DIRECTIONS:
Every line from the one with "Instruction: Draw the" through the final line must be written out exactly, and no other line; omit the pictures.

---*---

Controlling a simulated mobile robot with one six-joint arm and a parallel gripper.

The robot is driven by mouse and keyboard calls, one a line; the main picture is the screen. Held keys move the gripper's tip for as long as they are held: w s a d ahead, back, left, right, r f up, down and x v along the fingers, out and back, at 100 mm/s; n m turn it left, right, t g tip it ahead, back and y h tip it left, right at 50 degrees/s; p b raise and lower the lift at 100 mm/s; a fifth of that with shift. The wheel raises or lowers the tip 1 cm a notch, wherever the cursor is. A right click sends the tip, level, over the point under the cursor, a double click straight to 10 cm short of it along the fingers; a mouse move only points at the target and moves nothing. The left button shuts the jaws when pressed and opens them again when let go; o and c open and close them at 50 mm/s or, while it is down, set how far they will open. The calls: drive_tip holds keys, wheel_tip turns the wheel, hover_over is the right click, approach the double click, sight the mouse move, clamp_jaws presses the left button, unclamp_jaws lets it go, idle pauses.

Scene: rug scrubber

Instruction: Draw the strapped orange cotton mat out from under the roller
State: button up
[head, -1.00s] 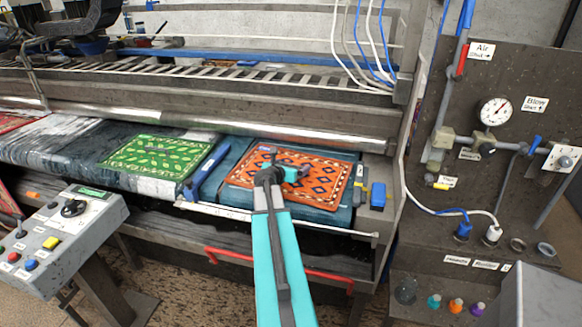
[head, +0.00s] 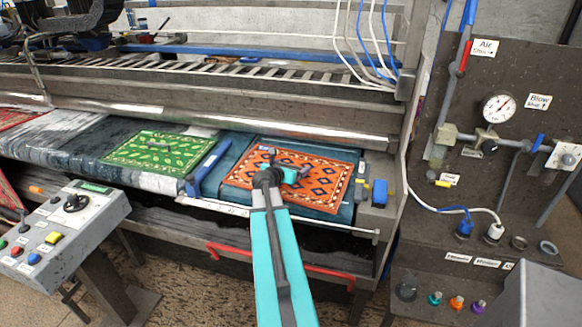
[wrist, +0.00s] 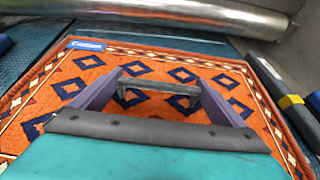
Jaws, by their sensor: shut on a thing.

---*---

RIGHT ANSWER:
Instruction: Draw the strapped orange cotton mat out from under the roller
State: button up
[head, -1.00s] 
[head, +0.00s] 
[wrist, +0.00s] 
Jaws, by their sensor: shut on a thing.

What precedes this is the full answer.